Debra Scranton's Earth Made Of Glass gives hope to a subject matter for which there is little of

On September 30th Landmark’s Embarcadaro Center Cinema will be having a special screening of Debra Scranton‘s (The War Tapes) latest documentary, Earth Made Of Glass, followed by what will surely be a very interesting panel discussion.  The film starts at 7:00 pm, so be sure to show up early.  Trust me, you’ll be glad you did.

The film’s subject matter revolves around the Tutsi genocide that took place in Rwanda, Africa in 1994.  Heavy material, I know.  Seeing the running time of 80 minutes gave little consolation to guarantee the fact that my cheeks would stay dry for the duration of the film.  In fact, documentaries dealing with genocide are almost always on my avoidance list, not because I don’t care about the issues at hand, but because I’m not always in the mood to dampen my sofa with tears.  I don’t make a lot of money and can not afford a new sofa, I’m sure you understand.

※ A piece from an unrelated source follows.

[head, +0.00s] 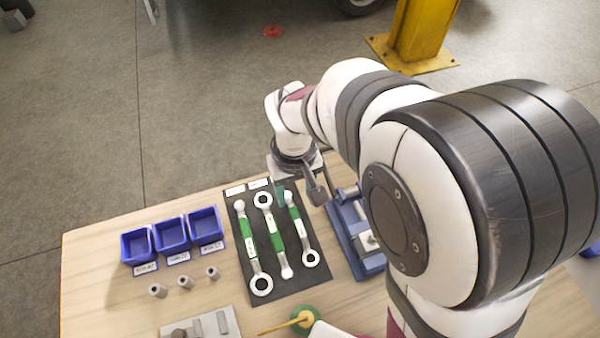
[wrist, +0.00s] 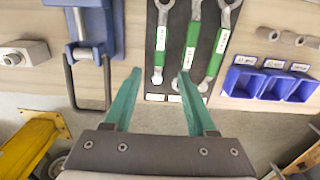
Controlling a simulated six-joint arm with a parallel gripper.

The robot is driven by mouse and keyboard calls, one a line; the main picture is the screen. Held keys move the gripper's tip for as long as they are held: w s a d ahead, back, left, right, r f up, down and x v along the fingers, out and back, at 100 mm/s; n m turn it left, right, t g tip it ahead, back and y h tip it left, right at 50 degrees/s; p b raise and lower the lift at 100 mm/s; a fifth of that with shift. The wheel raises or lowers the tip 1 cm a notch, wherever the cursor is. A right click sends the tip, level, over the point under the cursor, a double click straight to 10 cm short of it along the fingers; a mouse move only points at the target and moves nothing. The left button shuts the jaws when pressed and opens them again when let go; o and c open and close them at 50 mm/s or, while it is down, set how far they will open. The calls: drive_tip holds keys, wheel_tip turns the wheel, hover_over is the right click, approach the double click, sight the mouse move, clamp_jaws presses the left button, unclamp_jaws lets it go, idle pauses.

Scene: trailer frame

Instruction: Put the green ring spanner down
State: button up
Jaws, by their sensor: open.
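Three spanners with green grips lie side by side on a dark mat (head: 276,288): a left one (head: 248,243), a middle one (head: 275,235) and a right one (head: 299,228). I cannot tell which one the task names. My gripper (head: 281,194) is over the far end of the right spanner. In the wrist view my gripper (wrist: 160,74) has its teal fingers apart, with that spanner's end (wrist: 157,76) showing between the tips and nothing held. The right spanner's green grip (wrist: 161,38) lies flat beyond the fingers. Whether the fingers touch it is unclear.
Blue bins (head: 171,236) stand left of the mat with several grey sockets (head: 185,282) in front. A blue vise-like fixture (head: 352,228) with a dark handle (wrist: 88,85) is close to the right. A green and yellow object (head: 303,318) lies at the front.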

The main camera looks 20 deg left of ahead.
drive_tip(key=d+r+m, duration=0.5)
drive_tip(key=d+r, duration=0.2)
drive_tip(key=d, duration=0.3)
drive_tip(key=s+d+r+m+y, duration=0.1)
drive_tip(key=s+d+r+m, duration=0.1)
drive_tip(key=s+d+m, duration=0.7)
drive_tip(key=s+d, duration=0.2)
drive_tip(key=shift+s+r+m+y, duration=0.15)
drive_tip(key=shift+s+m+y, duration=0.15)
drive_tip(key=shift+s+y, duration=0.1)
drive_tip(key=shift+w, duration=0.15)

After watching the film however, I found myself harboring more feelings of hope and positivity for the human race than I ever imagined I would going into such a film.  See trailer and review after the jump

More than just your typical fact-flooding talking head documentary, this film delves into questions of how a collective mass-murdering of innocent people can even come to be, why it happened, and most importantly, how can proper healing take place after the fact.  And while these questions are answered through candid testimonial given exclusively for this film by the Rwandan President, Paul Kagame and his closest aide, Rose Kabuye, it is in the story of genocide survivor, Jean-Pierre Sagahutu that gives Earth Made Of Glass its true inspirational wings.

Of course, right away some people are going to compare this film to Hotel Rwanda.  Fair enough, the only difference being the obvious though, that its lead subject is not an actor.  Does that make Earth Made Of Glass more powerful, or even a better film?  You decide.  Personally, I prefer documented authentic drama over fictional theatrics.  None of that really matters however, as long as you go out and see this very important film.